## Start

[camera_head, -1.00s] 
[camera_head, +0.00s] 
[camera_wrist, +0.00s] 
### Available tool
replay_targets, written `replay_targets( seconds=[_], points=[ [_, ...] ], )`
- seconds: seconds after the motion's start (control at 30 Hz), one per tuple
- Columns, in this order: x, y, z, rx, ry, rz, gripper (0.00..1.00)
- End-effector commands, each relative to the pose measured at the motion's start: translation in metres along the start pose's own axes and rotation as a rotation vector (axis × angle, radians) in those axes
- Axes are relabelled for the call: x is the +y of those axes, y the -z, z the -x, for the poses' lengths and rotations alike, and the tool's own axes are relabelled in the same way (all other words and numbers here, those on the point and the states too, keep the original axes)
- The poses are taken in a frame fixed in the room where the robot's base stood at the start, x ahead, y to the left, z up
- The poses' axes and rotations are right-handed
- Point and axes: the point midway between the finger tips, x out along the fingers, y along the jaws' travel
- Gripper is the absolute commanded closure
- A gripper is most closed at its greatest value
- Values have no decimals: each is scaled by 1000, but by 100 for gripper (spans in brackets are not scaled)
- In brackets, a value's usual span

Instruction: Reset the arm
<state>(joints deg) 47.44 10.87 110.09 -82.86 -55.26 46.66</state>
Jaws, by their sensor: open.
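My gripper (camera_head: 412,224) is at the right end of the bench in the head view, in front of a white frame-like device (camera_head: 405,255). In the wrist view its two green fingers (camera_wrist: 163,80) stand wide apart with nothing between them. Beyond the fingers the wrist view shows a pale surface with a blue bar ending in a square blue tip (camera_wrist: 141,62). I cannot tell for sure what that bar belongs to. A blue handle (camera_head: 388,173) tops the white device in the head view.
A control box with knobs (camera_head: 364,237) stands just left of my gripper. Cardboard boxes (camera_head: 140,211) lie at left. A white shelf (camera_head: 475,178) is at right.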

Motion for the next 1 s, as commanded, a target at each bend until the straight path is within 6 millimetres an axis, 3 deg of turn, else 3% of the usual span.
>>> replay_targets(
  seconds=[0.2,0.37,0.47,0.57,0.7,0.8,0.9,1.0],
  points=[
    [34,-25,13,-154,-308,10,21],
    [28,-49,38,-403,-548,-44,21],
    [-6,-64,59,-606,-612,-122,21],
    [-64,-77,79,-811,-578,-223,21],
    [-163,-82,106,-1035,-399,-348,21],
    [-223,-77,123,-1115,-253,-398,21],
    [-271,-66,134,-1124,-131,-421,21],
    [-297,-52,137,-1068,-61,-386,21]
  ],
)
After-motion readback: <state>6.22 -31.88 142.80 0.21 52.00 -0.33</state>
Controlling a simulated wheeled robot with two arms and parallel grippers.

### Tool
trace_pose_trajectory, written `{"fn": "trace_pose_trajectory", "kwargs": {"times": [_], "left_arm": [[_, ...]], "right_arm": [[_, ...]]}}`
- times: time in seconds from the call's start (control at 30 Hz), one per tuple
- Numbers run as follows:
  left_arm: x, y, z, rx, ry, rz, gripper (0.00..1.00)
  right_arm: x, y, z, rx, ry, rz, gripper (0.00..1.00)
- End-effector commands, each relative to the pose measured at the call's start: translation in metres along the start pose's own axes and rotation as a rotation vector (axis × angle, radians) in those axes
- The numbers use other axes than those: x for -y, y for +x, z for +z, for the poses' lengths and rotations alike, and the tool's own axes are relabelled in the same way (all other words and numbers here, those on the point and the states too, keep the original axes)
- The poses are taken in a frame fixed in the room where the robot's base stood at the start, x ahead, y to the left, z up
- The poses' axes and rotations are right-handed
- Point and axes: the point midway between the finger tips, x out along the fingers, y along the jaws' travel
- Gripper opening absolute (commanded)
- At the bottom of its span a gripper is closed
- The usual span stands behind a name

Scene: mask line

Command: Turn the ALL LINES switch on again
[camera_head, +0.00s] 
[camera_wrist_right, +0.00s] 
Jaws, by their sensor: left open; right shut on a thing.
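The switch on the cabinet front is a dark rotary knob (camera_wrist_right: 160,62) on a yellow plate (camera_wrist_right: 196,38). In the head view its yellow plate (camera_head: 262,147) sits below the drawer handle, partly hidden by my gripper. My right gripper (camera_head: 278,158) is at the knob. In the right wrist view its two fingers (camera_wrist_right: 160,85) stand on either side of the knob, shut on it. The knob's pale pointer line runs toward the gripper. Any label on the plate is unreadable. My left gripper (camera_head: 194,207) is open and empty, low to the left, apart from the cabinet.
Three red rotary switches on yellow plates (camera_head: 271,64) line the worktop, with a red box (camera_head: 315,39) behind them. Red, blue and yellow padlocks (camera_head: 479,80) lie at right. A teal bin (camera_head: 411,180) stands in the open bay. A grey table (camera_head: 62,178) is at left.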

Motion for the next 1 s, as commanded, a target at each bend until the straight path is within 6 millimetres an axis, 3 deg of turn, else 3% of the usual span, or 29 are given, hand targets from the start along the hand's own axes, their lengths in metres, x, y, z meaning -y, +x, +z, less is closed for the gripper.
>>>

## End

- _TASK DESCRIPTION_
Track down the lines that include the word "translation" and copy them.

- _TASK RESULT_
- End-effector commands, each relative to the pose measured at the motion's start: translation in metres along the start pose's own axes and rotation as a rotation vector (axis × angle, radians) in those axes
- End-effector commands, each relative to the pose measured at the call's start: translation in metres along the start pose's own axes and rotation as a rotation vector (axis × angle, radians) in those axes

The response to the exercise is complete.